┌──
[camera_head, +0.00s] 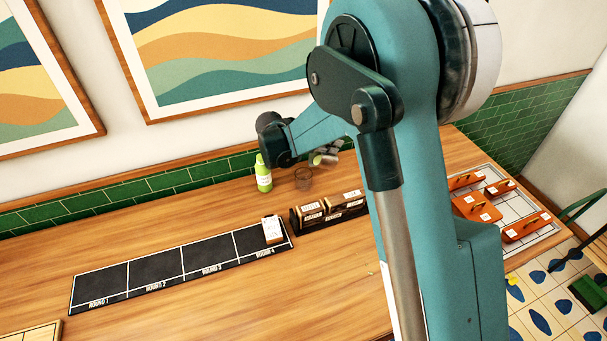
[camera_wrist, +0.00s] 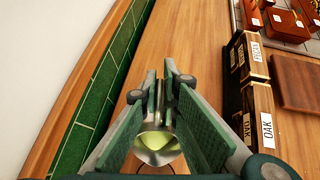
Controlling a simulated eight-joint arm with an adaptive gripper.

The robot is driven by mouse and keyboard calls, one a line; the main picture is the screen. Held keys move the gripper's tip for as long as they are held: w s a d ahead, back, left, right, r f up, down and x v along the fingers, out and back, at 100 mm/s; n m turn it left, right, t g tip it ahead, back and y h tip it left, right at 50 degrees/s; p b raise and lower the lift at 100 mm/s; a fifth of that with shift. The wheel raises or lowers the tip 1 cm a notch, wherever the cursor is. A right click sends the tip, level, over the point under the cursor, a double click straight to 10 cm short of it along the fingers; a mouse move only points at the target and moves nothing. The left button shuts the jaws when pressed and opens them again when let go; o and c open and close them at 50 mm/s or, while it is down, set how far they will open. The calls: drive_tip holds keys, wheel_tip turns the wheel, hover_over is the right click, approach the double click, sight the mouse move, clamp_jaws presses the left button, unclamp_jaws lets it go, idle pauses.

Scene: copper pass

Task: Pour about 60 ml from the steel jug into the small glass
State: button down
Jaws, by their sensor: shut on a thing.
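My gripper (camera_wrist: 168,88) is shut on the steel jug (camera_wrist: 157,146), which shows between and below the fingers in the wrist view. Yellow-green liquid shows inside the jug's mouth. In the head view the jug (camera_head: 318,160) is small and partly hidden by my gripper (camera_head: 328,152), above the back of the counter. It looks tilted, but how far I cannot tell. The small glass (camera_head: 304,180) stands on the counter just below and slightly left of the jug. Its contents are too faint to make out. I see no clear stream between them.
A green bottle (camera_head: 263,174) stands left of the glass, near the green-tiled wall. Labelled wooden boxes (camera_head: 328,211) stand in front and right. Orange boxes (camera_head: 484,209) lie far right.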

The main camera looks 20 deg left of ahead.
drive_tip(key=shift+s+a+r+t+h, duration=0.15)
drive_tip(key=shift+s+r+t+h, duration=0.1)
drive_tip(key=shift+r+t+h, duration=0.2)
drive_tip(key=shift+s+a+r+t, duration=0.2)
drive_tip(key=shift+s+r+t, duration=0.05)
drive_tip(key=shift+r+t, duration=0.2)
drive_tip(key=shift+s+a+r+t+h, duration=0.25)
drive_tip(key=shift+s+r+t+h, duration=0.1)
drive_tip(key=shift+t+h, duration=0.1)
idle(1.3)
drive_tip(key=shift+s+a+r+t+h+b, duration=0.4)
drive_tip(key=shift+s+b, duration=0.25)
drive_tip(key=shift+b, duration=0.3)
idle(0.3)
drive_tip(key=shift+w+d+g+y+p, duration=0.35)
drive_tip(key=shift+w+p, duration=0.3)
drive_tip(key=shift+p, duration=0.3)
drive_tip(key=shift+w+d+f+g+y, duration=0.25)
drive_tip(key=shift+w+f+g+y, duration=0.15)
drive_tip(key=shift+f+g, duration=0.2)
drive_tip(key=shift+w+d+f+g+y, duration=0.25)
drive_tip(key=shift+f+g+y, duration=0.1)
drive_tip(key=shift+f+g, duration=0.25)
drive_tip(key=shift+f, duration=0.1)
└──
**Work to do**. Your task is to transcribe exactly the lines starting at the line that contains "[camera_wrist, +0.00s]" and ending at the line that contains "Controlling a simulated", both included. Leave out the pictures.

**The output**.
[camera_wrist, +0.00s] 
Controlling a simulated eight-joint arm with an adaptive gripper.

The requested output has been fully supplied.